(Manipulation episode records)
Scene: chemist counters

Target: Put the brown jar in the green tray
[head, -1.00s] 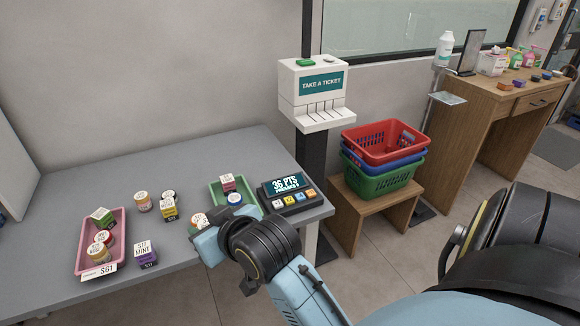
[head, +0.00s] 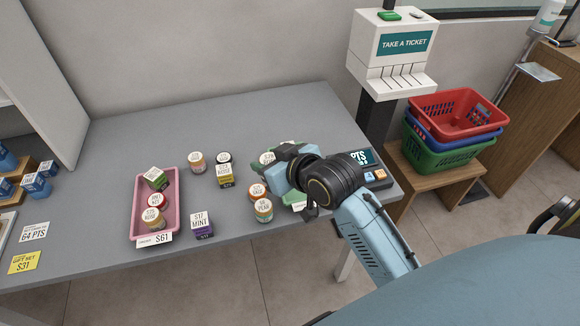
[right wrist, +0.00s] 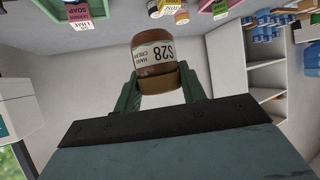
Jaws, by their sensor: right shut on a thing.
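The brown jar (right wrist: 154,58), labelled S28 hand cream, is between the two fingers of my right gripper (right wrist: 157,88) in the right wrist view. The gripper is shut on it. In the head view my right gripper (head: 284,165) is over the green tray (head: 291,198) and hides most of it. I cannot make out the held jar there, nor tell whether it touches the tray. An item with a white top (head: 267,158) shows just left of the gripper. My left gripper is not in view.
Two jars (head: 263,210) stand just left of the green tray. A points display (head: 374,178) and ticket dispenser (head: 393,55) are right. The counter's back (head: 240,115) is clear.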

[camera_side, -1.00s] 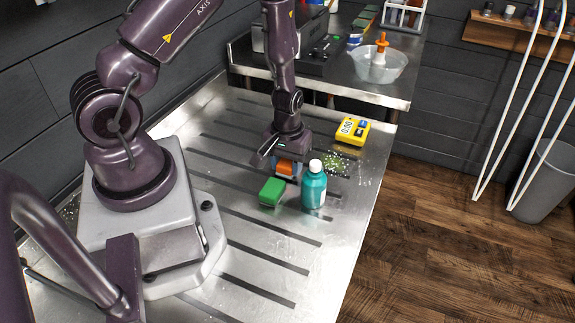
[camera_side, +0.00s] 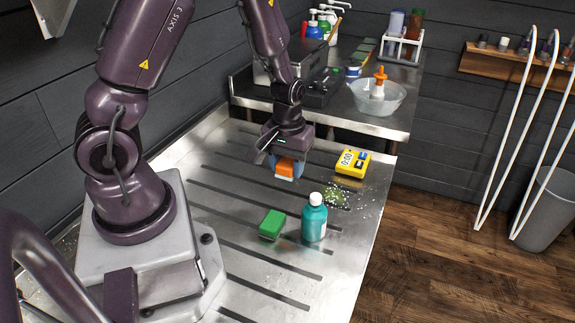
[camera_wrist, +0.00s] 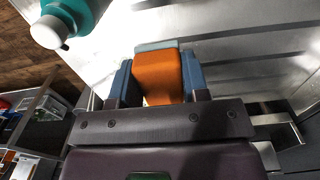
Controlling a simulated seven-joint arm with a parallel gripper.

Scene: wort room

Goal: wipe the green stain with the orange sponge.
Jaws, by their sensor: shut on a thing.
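My gripper (camera_side: 286,163) is shut on the orange sponge (camera_side: 285,170) and holds it above the metal table. In the wrist view the orange sponge (camera_wrist: 159,76) sits between the two blue fingers of my gripper (camera_wrist: 158,82), with a grey-green layer at its far end. The green stain (camera_side: 335,196) is a speckled patch on the table, to the right of and nearer the camera than the sponge. Small pale specks lie around it. The stain is not clearly visible in the wrist view.
A green sponge (camera_side: 272,224) and a teal bottle (camera_side: 314,219) with a white cap stand in front of the stain. A yellow timer (camera_side: 352,164) lies behind it. A side counter with a clear bowl (camera_side: 377,96) is at the back. The slotted table's left part is clear.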

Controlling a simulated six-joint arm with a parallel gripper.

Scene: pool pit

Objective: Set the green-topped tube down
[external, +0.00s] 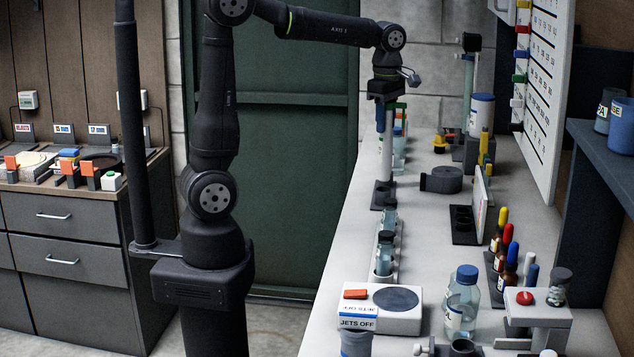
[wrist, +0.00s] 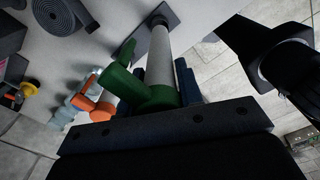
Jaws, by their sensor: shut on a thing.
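My gripper (external: 386,92) points down over the far part of the white counter, shut on the green-topped tube (external: 381,150). The tube is pale and long and looks upright. In the wrist view, its green top (wrist: 150,95) sits right at my gripper (wrist: 160,104), and its pale shaft (wrist: 159,58) runs away towards a dark base plate (wrist: 158,16). The dark base (external: 383,194) also shows under the tube in the external view. I cannot tell whether the tube's lower end rests in the base or hangs just above it. The jaws partly hide the top.
A coiled dark strap (external: 441,180) and a dark holder with holes (external: 465,222) lie to the right. A rack with clear vials (external: 386,250) is nearer the camera. Orange-topped bottles (wrist: 92,95) stand close beside the tube. The counter's left edge is near.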

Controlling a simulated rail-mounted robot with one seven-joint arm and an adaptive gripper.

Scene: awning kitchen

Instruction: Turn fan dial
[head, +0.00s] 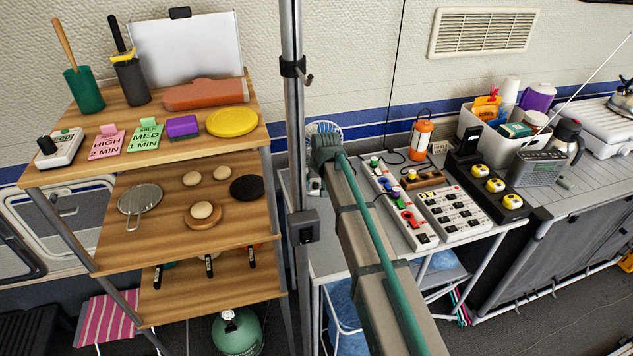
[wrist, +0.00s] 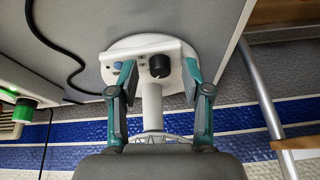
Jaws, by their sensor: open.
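The fan (head: 325,128) stands at the back left of the grey table in the head view, mostly hidden behind my arm. In the wrist view its white base (wrist: 140,45) carries a black round dial (wrist: 159,66) and a small blue knob (wrist: 117,65). My gripper (wrist: 160,72) is open, with one green finger on each side of the fan's control panel. The dial lies between the fingertips, nearer the right one. The left fingertip is close to the blue knob; I cannot tell if they touch. My gripper is hidden in the head view.
A power strip with colored switches (head: 402,208) and a white switch box (head: 452,214) are right of my arm. An orange lantern (head: 421,138) stands behind them. A metal pole (head: 292,100) and wooden shelf (head: 180,205) are at left. A black cable (wrist: 70,55) lies near the fan base.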

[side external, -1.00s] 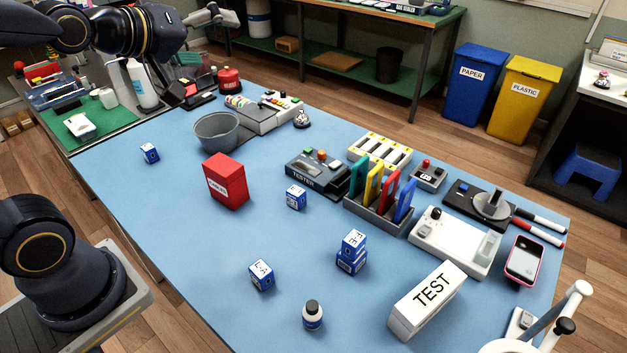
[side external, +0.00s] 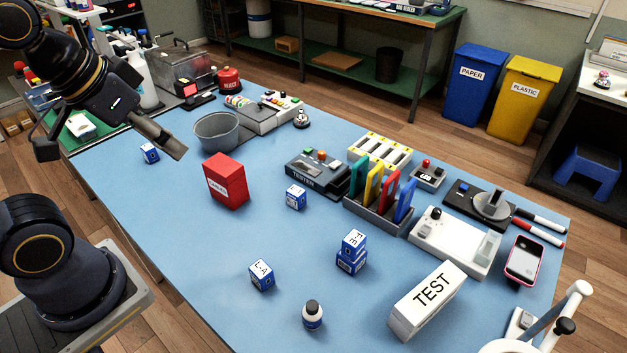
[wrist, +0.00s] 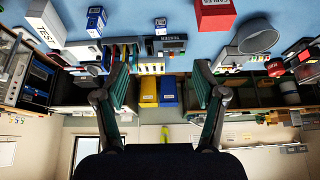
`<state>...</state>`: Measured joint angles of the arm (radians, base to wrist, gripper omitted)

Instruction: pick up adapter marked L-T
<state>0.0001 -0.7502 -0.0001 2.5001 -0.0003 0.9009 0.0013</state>
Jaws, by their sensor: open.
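Several small blue adapter boxes with white labelled faces stand on the blue table. One box (side external: 261,275) reads L-A at the front. A stack of two has an upper box (side external: 353,242) that seems to read F-E and a lower box (side external: 350,264) with its top covered. Another box (side external: 296,197) is mid-table, and one (side external: 150,153) is at the far left; their labels are too small to read. I cannot tell which is L-T. My gripper (side external: 172,147) is open and empty above the table's left part, close to the far-left box in the picture. The wrist view shows its spread fingers (wrist: 162,88).
A red box (side external: 226,181) and a grey bucket (side external: 217,131) stand right of my gripper. A tester (side external: 317,172), a rack of coloured cards (side external: 378,208), a white TEST box (side external: 428,300) and a small bottle (side external: 313,316) are farther right. The front-left table is clear.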

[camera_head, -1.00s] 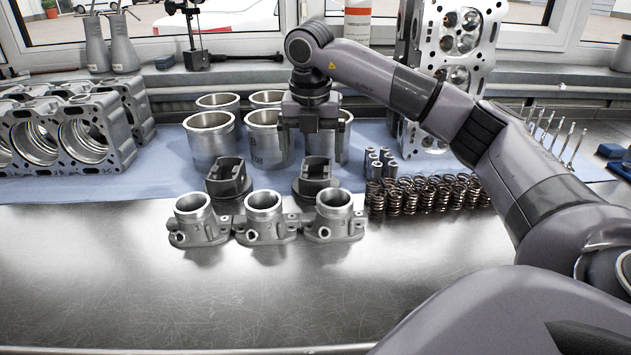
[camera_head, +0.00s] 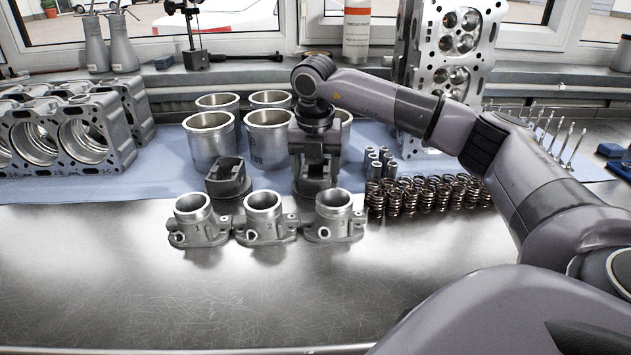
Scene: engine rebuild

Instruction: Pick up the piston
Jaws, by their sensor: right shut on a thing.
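A dark grey piston (camera_head: 316,184) stands on the blue cloth's front edge, behind the right throttle-like casting. My right gripper (camera_head: 316,165) points straight down over it, with a finger at each side, shut on its upper part. The piston looks upright and at table level; its lower front is partly hidden by the casting. A second dark piston (camera_head: 228,180) stands to the left, untouched. My left gripper is not in view.
A row of joined metal castings (camera_head: 264,222) stands right in front of the pistons. Cylinder liners (camera_head: 211,140) stand close behind. Small metal pins (camera_head: 378,162) and copper-coloured springs (camera_head: 425,194) lie to the right. An engine block (camera_head: 75,133) is at left. The front metal table (camera_head: 180,305) is clear.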

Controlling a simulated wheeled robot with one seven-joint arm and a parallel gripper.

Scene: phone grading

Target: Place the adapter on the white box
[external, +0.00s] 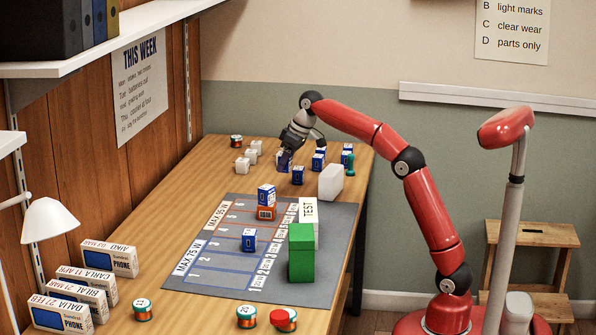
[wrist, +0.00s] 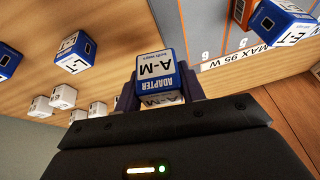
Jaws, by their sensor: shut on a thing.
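My gripper (external: 291,149) is at the far end of the table, shut on a small blue-and-white adapter box (external: 284,160). In the wrist view the adapter (wrist: 161,70) sits between the dark fingers and reads "ADAPTER A-M". A plain white box (external: 331,182) stands at the table's right side, nearer the camera and to the right of my gripper. A white block marked "TEST" (external: 309,208) stands on the grey mat behind a green block. Small white cubes (external: 242,165) stand left of my gripper. Whether the adapter touches the table is unclear.
Several blue-and-white boxes (external: 318,162) stand right of my gripper. The grey mat (external: 222,275) holds a blue box on an orange one (external: 267,212), another blue box (external: 249,240) and the green block (external: 301,254). Phone boxes (external: 109,259) line the left.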

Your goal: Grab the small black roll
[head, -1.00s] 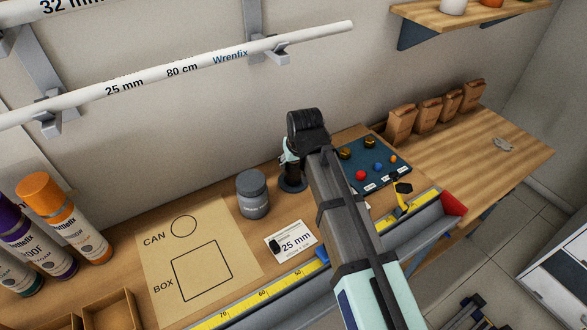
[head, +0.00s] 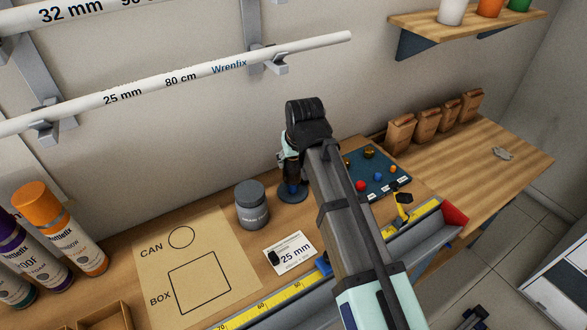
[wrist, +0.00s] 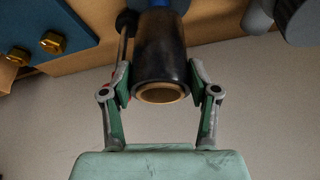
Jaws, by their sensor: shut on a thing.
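The small black roll (wrist: 160,62) is a dark cylinder with a hollow tan core showing at its near end. In the wrist view my gripper (wrist: 160,78) has one finger against each side of it. In the head view my gripper (head: 289,156) is at the roll (head: 291,172), above a round dark stand base (head: 292,196) on the bench. A blue part shows between the roll and the base. Whether the roll is still around a post of the stand is hard to tell. My arm hides part of this area.
A grey can (head: 252,206) stands left of the stand. A blue mat (head: 375,187) with small coloured parts lies to the right, with brown bags (head: 426,124) behind. A white pipe (head: 200,82) hangs on the wall above. A marked brown sheet (head: 207,244) lies at left.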

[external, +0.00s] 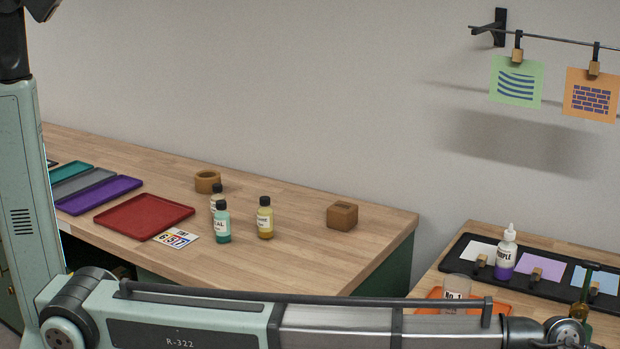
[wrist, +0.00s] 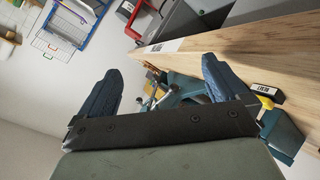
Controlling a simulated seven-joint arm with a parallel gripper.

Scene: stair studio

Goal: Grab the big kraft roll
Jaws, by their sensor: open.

*Objective*.
The images in the entries above should be left out; please reproduce exactly the lines from the first through the one containing "Goal: wipe the".

*Full output*.
Scene: chemist counters

Target: Put the brown jar in the green tray
[head, -1.00s] 
[head, +0.00s] 
[right wrist, +0.00s] 
Jaws, by their sensor: right shut on a thing.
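The brown jar (right wrist: 154,58), labelled S28 hand cream, is between the two fingers of my right gripper (right wrist: 157,88) in the right wrist view. The gripper is shut on it. In the head view my right gripper (head: 284,165) is over the green tray (head: 291,198) and hides most of it. I cannot make out the held jar there, nor tell whether it touches the tray. An item with a white top (head: 267,158) shows just left of the gripper. My left gripper is not in view.
Two jars (head: 263,210) stand just left of the green tray. A points display (head: 374,178) and ticket dispenser (head: 393,55) are right. The counter's back (head: 240,115) is clear.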

[camera_side, -1.00s] 
[camera_side, +0.00s] 
[camera_wrist, +0.00s] 
Controlling a simulated seven-joint arm with a parallel gripper.

Scene: wort room

Goal: wipe the green stain with the orange sponge.

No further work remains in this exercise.